Abstracting Web Interactions
[0063] From discussions above, much of the complication is due to
the need of obtaining user input. Therefore, supporting web
interactions is a key. Embodiments of the present invention use a
dedicated construct form for this purpose. [0064] form(p:
"username",q: "password"); The intention of the form construct is
to present an HTML page to the client and obtain some input. In a
realistic deployment, such a construct would take as argument a
full-fledged HTML document, possibly generated dynamically and/or
containing multiple component forms. In order not to obscure the
present invention, the form construct takes arguments to describe
input parameters of a single web form. In the above example, the
form construct presents to the client a simple form comprised of
two fields: username and password. After the client fills in the
form and submits it, the form construct assigns the values provided
in the fields to the two variables p and q.
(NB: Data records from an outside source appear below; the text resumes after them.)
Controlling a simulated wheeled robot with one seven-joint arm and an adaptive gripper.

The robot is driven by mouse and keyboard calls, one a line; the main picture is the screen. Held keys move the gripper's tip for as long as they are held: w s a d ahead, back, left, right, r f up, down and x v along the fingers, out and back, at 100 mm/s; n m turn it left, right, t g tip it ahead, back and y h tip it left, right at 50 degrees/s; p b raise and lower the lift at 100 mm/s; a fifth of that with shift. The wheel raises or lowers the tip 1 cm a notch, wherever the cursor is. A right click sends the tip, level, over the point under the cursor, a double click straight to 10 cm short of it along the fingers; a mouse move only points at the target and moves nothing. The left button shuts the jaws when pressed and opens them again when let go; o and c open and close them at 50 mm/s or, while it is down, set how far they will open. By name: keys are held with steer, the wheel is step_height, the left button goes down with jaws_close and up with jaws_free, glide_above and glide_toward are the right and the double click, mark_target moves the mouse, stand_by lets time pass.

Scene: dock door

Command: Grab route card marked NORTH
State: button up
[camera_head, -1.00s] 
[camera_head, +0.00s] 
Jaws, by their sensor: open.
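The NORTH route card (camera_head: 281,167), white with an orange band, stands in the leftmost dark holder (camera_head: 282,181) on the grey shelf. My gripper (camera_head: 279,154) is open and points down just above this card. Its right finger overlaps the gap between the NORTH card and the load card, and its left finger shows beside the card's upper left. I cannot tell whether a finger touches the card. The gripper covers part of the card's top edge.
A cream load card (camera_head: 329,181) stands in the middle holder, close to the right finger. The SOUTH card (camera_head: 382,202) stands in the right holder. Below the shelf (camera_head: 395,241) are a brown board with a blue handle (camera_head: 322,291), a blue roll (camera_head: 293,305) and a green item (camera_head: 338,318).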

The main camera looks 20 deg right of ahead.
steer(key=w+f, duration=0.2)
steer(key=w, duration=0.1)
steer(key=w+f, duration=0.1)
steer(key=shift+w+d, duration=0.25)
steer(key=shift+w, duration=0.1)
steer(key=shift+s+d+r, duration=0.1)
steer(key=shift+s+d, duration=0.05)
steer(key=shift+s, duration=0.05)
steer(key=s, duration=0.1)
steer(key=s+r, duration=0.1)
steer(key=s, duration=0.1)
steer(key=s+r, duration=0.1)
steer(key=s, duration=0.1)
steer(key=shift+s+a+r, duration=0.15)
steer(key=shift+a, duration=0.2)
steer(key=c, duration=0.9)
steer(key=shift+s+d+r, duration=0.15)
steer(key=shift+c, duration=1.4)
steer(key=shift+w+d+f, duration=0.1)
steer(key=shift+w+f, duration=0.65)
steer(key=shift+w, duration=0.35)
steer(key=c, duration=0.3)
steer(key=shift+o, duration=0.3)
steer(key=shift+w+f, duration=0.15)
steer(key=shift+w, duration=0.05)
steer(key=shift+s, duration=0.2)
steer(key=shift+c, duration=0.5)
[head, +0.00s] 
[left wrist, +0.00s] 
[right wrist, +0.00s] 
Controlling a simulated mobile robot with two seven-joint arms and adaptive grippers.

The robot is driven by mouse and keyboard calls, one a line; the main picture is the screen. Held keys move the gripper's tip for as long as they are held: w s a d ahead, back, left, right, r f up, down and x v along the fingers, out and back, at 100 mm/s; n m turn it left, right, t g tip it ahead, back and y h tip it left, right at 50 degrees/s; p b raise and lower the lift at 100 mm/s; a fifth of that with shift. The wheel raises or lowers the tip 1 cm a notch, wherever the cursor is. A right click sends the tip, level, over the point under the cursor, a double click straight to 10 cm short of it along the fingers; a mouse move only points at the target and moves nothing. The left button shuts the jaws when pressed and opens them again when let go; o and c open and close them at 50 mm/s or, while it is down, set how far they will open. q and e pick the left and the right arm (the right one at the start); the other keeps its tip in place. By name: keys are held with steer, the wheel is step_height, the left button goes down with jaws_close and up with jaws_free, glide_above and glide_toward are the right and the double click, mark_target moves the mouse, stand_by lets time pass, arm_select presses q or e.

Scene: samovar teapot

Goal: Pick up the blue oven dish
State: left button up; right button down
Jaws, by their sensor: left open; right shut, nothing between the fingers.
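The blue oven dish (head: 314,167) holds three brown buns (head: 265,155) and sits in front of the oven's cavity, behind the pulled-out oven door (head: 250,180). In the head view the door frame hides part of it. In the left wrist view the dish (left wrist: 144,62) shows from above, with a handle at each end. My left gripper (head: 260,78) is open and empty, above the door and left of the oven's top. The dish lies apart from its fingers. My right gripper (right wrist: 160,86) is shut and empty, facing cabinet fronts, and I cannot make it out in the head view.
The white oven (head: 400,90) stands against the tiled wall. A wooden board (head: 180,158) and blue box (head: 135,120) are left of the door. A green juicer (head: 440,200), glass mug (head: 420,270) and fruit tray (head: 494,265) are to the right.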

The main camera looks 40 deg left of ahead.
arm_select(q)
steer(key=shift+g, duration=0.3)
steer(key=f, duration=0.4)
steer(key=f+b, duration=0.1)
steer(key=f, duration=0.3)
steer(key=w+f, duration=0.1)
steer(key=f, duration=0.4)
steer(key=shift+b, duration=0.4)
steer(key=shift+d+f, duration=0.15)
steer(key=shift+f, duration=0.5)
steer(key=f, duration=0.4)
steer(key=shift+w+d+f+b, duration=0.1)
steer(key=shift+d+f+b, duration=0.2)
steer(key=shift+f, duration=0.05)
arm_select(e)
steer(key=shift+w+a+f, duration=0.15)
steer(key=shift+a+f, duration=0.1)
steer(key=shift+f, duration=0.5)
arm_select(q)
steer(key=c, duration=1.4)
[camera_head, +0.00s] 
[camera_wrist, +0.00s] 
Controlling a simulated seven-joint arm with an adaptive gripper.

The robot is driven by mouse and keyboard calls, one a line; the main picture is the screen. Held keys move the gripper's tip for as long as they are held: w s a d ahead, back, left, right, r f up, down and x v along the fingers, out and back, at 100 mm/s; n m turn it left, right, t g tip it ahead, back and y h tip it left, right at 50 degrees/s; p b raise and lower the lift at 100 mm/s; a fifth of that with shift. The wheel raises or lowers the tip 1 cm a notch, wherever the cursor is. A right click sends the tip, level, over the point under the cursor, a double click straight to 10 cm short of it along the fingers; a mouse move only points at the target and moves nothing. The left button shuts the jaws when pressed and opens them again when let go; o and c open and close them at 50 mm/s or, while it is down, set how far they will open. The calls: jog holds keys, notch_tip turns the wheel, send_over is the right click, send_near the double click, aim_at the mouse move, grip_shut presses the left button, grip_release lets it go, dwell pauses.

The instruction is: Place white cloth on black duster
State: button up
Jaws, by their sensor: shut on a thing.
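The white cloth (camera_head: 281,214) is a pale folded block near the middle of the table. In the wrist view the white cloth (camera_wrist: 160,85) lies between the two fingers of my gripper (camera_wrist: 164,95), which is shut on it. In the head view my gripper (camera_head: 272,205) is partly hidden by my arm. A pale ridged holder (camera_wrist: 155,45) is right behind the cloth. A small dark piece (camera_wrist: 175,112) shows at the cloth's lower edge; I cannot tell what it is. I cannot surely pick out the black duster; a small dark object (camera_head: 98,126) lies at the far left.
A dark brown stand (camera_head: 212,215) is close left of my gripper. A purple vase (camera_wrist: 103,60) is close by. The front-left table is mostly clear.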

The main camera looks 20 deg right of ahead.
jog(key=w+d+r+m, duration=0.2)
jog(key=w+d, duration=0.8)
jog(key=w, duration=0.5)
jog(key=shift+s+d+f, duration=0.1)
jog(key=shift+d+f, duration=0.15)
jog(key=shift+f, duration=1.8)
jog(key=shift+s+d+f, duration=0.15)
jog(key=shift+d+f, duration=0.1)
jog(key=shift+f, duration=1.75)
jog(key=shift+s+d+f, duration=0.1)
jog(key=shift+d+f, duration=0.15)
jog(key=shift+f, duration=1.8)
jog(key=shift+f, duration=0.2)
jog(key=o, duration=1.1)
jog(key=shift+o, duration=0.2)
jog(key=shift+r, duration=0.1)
[0065] There are a few issues handled implicitly by the underlying
implementation. First, the server program is split upon a form
construct, and proper URL embedding is used in the web page to
connect the control flow. Second, the input values of the variables
are parsed from the form submission, and input validation is
performed according to the declared variable types. Third, it
follows standard security practices to manage sessions, maintain
states, and defend against common exploits. Details of an
implementation will be discussed in more detail below. For now, it
suffices to understand this construct from a programmer's point of
view as an abstract and secure web input operation which does not
break the control flow.
Supporting User Navigation
[0066] In one embodiment, such a form construct implicitly opens up
a service interface that can receive user requests. There would be
vulnerabilities if it were not handled properly, or if its handling
were not sufficiently understood by the programmer. Prior art
approaches on web interaction abstractions require that the
interface be "open" only once--a second request to the interface
would not be accepted. This significantly restricts user
navigation. In practice, it is common for a user to return to a
previous navigation stage using the "back" button. In general, any
item in the browser history could be revisited by the user. The
validity of such an operation should be determined by the
application, rather than be dismissed all together. For the given
banking example, it is reasonable to allow a user to duplicate the
service selection page and proceed with both "balance" and
"payment" in parallel.
[0067] For this purpose, in some embodiments of the present
invention, two modes of web interactions are allowed: a single-use
mode (form.sub.S) and a multi-use mode (form.sub.M). In the
single-use mode, the interface is open for request only once;
revisiting the interface (e.g., by activating a browser bookmark)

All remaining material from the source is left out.